>>I hope that my own post was not perceived in this light by you or Falcor22.
>PMFJI But you non-stop Windows & DOS bashing is percieved by me AS
>that.
>The purpose of this group is to HELP users. If a user HAS made an
>informed choice to follow a path, then HELP if you can.
I don't know quite how I stepped into this and I won't step far.
Quote:>>Basically, the point that I was trying to make is, "it's really time to
>>switch." Computers have become so inexpensive and so powerful now that DOS
>>by-itself simply does not have the capabilities that can harness it. It was
>>never designed to be.
>Very few EW drivers (if any) are needed to use PDOXDOS with
>printers... so why worry about that unless you are graphig from PDOX .
The situation as I see it is simply this: Windows 3.1 (and for that matter,
Windows-95) is "a really good add-in to DOS," that someone has already done
and which you can buy anywhere. It does, in a consistent way, what every
single program needs: printer-independent and video-independent I/O, and
memory management. It makes overlays and DPMI and all that <!> a thing of the
past -- in a way that is consistent for all. All for less than $100 retail.
Furthermore, it runs DOS sessions just fine in a window.

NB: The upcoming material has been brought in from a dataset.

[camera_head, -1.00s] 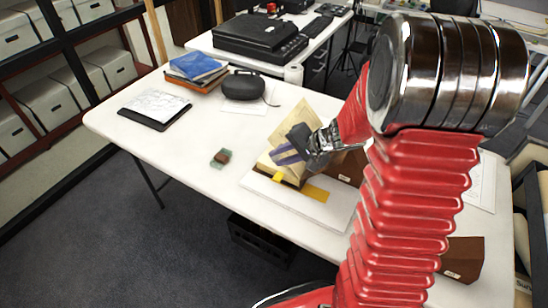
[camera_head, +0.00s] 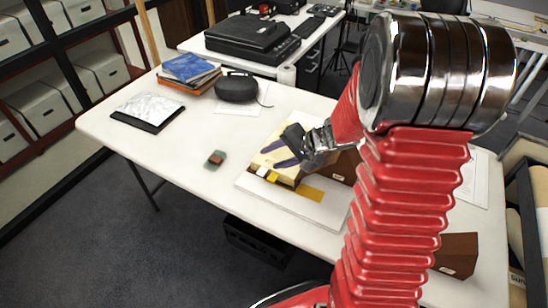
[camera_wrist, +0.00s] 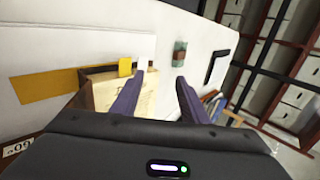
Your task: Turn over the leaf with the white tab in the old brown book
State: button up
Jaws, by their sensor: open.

The reality is that every single software designer on the planet has moved to
that. And they have now moved beyond that to 32-bit operating systems with
built in networking -- and more. With this arrangement, one or two companies
assume the responsibility of writing and debugging services that everyone else
can rely upon being-there. The enormous advances in computer hardware, and
the enormous drops in the price thereof, really *have* changed the equation
against "holding out with pure DOS."
What I am saying is basically that it's an economic argument. The goal of the
company is, as always, to spend money as wisely as they can. The goal of the
companies who -produce- the software is exactly the same.
Quote:>>However, consider all of your DOS-client work to be throwaway. You are
>>ultimately going to throw away the DOS program you just paid good money to
>>write. The replacement program, written for Windows using the tools now
>>available (but not even contemplated or contemplatable during the DOS days),
>>will cost two-thirds less and do three times as much. I do not believe that I
>>am exaggerating this.
>All work is throw away. Some is thrown awy sooner than later <g>.
>The choice is the CLIENTS, Not the developers in this respect.
>It is our obligatio to inform the CLIENT f any pitfalls of following
>the path requested, then do it s agreed.
No, I mean *really* throwaway, Steve. I mean, work that is going to be viewed
as 100% sunk-cost, unsalvageable, within a calendar year. Work that is going
to have to be re-done completely, and that is going to cost more than three
times than the replacement software will cost, and that will produce an end
product that is decidedly worse to the end-users than its replacement.
Right now, when a client comes to us and says "we have Paradox for DOS and we
want ..." What we tell them is, "I'm sorry, if you're willing to do it in
Paradox for Windows then we'll bid." It is simply not cost-effective for us
to take on the work. I'm serious. I know that our bid is going to have to be
several times larger than the equivalent bid in PxWin and I know that this
approach is not in the customer's best interests. I know that the bid could
turn into a millstone around our necks. At this point in time and technology
it is simply not cost-effective to do new work in that environment. I could
easily spend $1,500 in unrecoverable cost building the same foundation that I
can buy for $200 at Best Buy. I can literally re-write the whole application
in Paradox for Windows for less money -- much less -- than I can attempt the
same work in DOS.
Consider this: all of software is a construction. It includes the operating
system, then the vendor-ware, then the custom-ware. The higher up you go, the
more expensive the end result becomes. But all the user cares about IS the
end result. The more vendor-ware you can use, the more sophisticated it can
be, the less the project ultimately costs. The economics work this way
because vendors can disperse the cost across tens of thousands of units. You
have to encapsulate the cost (real or funny) of the custom-ware into just one
unit.
The Windows layer of software, which is "canned" and universal, provides very
significant added functionality on top of DOS that otherwise has to be
duplicated. There is simply no economic justification left now for leaving it
out.
Enough said. I don't mean to preach on a soapbox. I didn't jump in to preach.